■ DATA EXTRACT
>> Start

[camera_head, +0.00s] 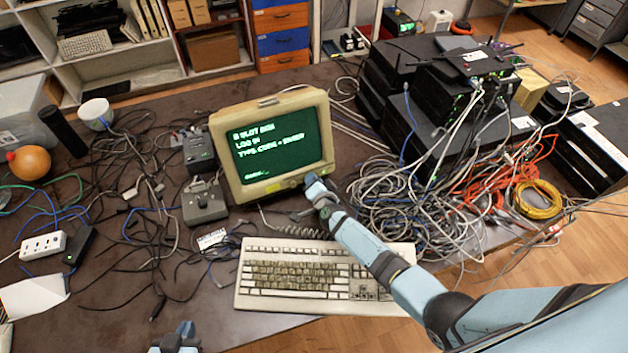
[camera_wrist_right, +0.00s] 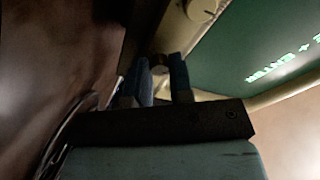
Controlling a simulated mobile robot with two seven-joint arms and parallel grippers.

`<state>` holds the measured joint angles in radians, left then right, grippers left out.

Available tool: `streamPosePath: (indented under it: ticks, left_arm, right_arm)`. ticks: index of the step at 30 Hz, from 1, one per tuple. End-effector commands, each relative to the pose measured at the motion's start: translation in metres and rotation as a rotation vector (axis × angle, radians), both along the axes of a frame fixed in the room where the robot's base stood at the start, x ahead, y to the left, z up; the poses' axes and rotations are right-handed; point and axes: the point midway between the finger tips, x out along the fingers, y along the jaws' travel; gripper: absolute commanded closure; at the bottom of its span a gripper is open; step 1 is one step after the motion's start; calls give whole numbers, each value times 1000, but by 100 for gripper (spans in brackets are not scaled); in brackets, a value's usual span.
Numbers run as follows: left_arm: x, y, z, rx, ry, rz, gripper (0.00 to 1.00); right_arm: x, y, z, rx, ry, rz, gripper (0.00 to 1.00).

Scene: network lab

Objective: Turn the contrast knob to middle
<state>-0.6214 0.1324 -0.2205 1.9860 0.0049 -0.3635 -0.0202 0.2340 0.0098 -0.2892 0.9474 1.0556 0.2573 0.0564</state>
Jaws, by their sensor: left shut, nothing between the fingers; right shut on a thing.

>> End

■ PROBLEM REQUIREMENTS
Each line that has the word "between" should be copied.

■ TASK OUTPUT
Available tool: `streamPosePath: (indented under it: ticks, left_arm, right_arm)`. ticks: index of the step at 30 Hz, from 1, one per tuple. End-effector commands, each relative to the pose measured at the motion's start: translation in metres and rotation as a rotation vector (axis × angle, radians), both along the axes of a frame fixed in the room where the robot's base stood at the start, x ahead, y to the left, z up; the poses' axes and rotations are right-handed; point and axes: the point midway between the finger tips, x out along the fingers, y along the jaws' travel; gripper: absolute commanded closure; at the bottom of its span a gripper is open; step 1 is one step after the motion's start; calls give whole numbers, each value times 1000, but by 100 for gripper (spans in brackets are not scaled); in brackets, a value's usual span.
Jaws, by their sensor: left shut, nothing between the fingers; right shut on a thing.

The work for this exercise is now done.